The ESIF have undergone a major reform process recently; its key elements are the move from an absorption logic to an investment policy for growth and jobs, greater focus on results, targeting resources at key growth sectors, a stronger link to EU economic governance, reinforced partnerships, increased synergies between funds and with other EU instruments and the introduction of Smart Specialisation as a key feature to ensure effectiveness of ERDF investments in innovation.
The ERDF focuses its investments around several priority thematic objectives, among which innovation and research, access to and use and quality of ICT, the competitiveness of SMEs, employment and labour mobility and education, training and lifelong learning. The funds have no sectorial specialisation, but creative industries can participate on any theme. Almost 60 billion € are available for business R&I; one strand is ‘SME research, innovation, incubation, creative industries’. These investment priorities are relevant for innovative enterprises as they cover all types of firms, for business investments in R&I, including product and service development (in particular ICT products and services). Support for enterprises can take the form of grants to individual recipients and consortia (EU state aid rules apply), financial instruments (loans, venture capital, guarantees) via individual schemes or the SME initiative (EIB) or off the shelf instruments, public procurement and support services.
Applicants must identify the relevant operational programmes and managing authorities, by territory and theme/specific objectives (see here), identify open calls and funding opportunities (funds are mostly spent within an operational programme’s territory) and contact the managing authorities.
The existence of a national or regional Research and Innovation Strategy for Smart Specialisation (RIS3) is the ‘ex-ante conditionality’ for the use of ESIF to support R&I. The concept of Smart Specialisation implies proposing initiatives specific to capacities on the ground and using innovation as driver for regional development policy; it is about prioritising the development of new specialties based on regional concentration of knowledge.

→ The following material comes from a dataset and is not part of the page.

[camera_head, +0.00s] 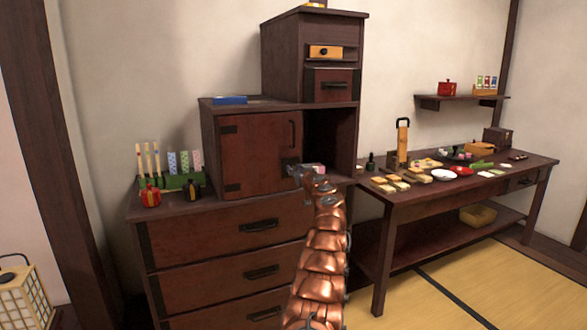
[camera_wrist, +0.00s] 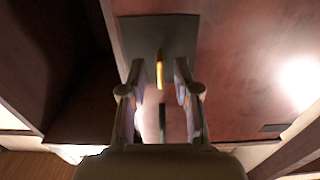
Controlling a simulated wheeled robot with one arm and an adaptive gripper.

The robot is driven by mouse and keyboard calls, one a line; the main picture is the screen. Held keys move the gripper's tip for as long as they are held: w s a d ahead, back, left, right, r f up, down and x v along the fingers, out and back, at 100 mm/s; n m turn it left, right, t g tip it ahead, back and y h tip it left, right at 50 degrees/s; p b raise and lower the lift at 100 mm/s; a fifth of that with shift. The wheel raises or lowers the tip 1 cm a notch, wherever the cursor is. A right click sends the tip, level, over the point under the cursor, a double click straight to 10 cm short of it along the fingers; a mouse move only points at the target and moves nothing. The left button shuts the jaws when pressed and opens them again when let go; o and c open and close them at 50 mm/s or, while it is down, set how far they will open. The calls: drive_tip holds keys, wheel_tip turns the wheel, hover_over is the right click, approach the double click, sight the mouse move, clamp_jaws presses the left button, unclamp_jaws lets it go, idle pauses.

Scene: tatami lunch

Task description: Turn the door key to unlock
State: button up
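The gold door key (camera_wrist: 159,68) sticks out from a dark square lock plate (camera_wrist: 185,30) on the reddish-brown cabinet door (camera_wrist: 235,75). In the head view the door (camera_head: 255,150) looks closed, and the lock plate (camera_head: 288,164) shows at its lower right edge. The key is hidden there. My gripper (camera_wrist: 160,76) faces the plate with its fingers open, one on each side of the key. Gaps show between the key and both fingertips. In the head view my gripper (camera_head: 305,172) is at the door's lower right corner.
An open compartment (camera_head: 330,135) lies right of the door. A green rack (camera_head: 183,182) with sticks and red and black pots stands left on the chest top. A low table (camera_head: 400,195) crowded with food and dishes stands to the right. Tatami floor (camera_head: 500,280) in front is clear.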

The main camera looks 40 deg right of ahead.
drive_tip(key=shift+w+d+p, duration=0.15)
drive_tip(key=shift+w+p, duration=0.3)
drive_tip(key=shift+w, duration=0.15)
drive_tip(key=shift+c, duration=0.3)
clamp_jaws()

Basically regions select priorities areas for knowledge-driven investments (see the EYE@RIS3 map) and one of the most frequently cited fields includes the creative industries.
Next came a presentation of the Guarantee Facility for Cultural and Creative Industries, planned under the Creative Europe programme. The programme’s general objectives are to promote cultural and linguistic diversity and cultural heritage and to strengthen the competitiveness of the European cultural and creative sectors (CCS), in particular the audiovisual sector; one specific objective (and the rationale for the Facility) is to strengthen the financial capacity of CCS.

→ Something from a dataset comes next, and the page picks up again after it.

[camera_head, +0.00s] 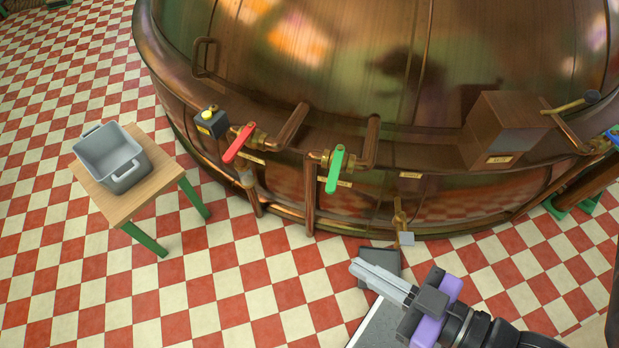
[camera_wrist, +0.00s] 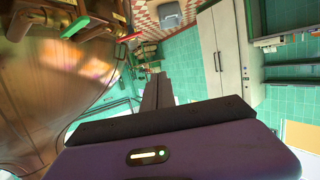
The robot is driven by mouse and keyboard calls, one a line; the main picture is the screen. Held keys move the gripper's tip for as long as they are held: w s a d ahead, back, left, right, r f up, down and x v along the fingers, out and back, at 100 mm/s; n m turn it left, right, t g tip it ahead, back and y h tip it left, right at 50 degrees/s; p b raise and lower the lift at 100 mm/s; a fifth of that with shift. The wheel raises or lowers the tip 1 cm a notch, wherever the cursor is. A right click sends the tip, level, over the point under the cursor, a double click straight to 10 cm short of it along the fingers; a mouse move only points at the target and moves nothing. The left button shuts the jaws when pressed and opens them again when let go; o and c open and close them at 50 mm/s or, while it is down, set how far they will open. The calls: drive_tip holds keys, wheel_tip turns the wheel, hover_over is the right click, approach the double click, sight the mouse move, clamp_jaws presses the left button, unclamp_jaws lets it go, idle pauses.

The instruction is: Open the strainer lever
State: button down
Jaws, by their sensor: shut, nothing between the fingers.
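On the copper kettle (camera_head: 400,120) I see a red lever (camera_head: 239,143), a green lever (camera_head: 335,169) and, at the right by a copper box, a brass lever with a dark knob (camera_head: 591,97). The labels are too small to read, so I cannot tell which is the strainer lever. The red lever (camera_wrist: 75,27) and green lever (camera_wrist: 130,38) also show in the wrist view. My gripper (camera_head: 356,266) is shut and empty, in front of the kettle, below and right of the green lever, apart from all levers. Its fingers (camera_wrist: 157,84) point away in the wrist view.
A small wooden table (camera_head: 125,205) with green legs carries a grey bin (camera_head: 110,165) at left. A black box with a yellow button (camera_head: 208,115) sits left of the red lever. Pipes stick out from the kettle. The checkered floor at lower left is clear.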

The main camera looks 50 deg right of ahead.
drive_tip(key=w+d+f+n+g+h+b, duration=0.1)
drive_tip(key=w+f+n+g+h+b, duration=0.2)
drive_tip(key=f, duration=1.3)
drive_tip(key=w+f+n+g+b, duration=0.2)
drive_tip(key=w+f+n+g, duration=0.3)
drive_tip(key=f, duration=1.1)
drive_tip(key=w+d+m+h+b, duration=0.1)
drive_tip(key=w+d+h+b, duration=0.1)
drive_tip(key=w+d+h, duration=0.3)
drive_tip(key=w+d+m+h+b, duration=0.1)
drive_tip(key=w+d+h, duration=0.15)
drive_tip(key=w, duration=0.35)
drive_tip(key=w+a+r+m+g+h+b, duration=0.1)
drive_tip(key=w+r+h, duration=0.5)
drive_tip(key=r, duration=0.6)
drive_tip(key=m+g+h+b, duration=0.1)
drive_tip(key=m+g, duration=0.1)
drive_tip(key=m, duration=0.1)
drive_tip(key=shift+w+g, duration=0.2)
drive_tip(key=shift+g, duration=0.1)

The creation of the Facility was inspired by considerations about difficulties for the CCS to access the funding needed for their activities and historical weaknesses such as fragmentation, chronic underinvestment and undercapitalization, related to certain specificities of the CCS, namely: the intangible nature of their assets (mainly IPR), difficult to evaluate; the prototype nature of their output; the often small size of their markets, creating a lack of critical mass.; their specific cash flow schemes and life-cycle; the fact that personal collateral is typically requested when providing finance; a shortage of reliable data which limits the possibilities of SMEs in the sector to get funding. Consequently, evaluating credit risk in the CCS requires specific and different approaches and cannot be done in a really standardised way. Most European financial intermediaries do not currently have the in-house necessary expertise for evaluating credit risk in the CCS.
Hence the creation of the Loan Guarantee Facility for the CCS, intended to provide capacity and skills to assess credit risk by financial intermediaries and significant risk cover, through the two pillars of capacity building (for financial intermediaries) and credit risk protection (through financial guarantees/counter-guarantees to financial intermediaries/guarantee institutions building/guaranteeing portfolios of loans in the CCS). The CCS are defined quite broadly (and include book publishing). Criteria for the loans include: no tangible collateral external to SME assets shall be requested, it is encouraged to assess IPRs and take them where possible as collateral; financing should go to investment in tangible and intangible assets and/or business transfers and/or working capital; loan principals shall be up to 2 million €.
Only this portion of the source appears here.